What you have to do =>
Repeat only the lines from the one holding "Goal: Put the" down to the last line of the listing below, including both of those lines.

Recorded information =>
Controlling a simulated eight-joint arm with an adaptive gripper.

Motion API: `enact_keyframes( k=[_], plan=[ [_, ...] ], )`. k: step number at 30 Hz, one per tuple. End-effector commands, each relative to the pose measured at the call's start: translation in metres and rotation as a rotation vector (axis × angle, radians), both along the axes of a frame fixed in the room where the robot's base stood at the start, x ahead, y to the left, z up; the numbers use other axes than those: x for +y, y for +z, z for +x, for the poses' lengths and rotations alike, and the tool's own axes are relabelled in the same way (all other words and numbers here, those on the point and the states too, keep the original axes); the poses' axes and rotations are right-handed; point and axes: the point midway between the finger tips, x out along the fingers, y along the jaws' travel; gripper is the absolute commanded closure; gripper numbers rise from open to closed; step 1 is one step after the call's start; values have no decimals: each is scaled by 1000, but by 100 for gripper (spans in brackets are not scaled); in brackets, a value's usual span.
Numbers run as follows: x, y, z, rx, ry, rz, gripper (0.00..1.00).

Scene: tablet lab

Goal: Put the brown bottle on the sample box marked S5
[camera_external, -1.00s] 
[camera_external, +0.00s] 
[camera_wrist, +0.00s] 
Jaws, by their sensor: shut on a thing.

Completed task =>
Goal: Put the brown bottle on the sample box marked S5
[camera_external, -1.00s] 
[camera_external, +0.00s] 
[camera_wrist, +0.00s] 
Jaws, by their sensor: shut on a thing.

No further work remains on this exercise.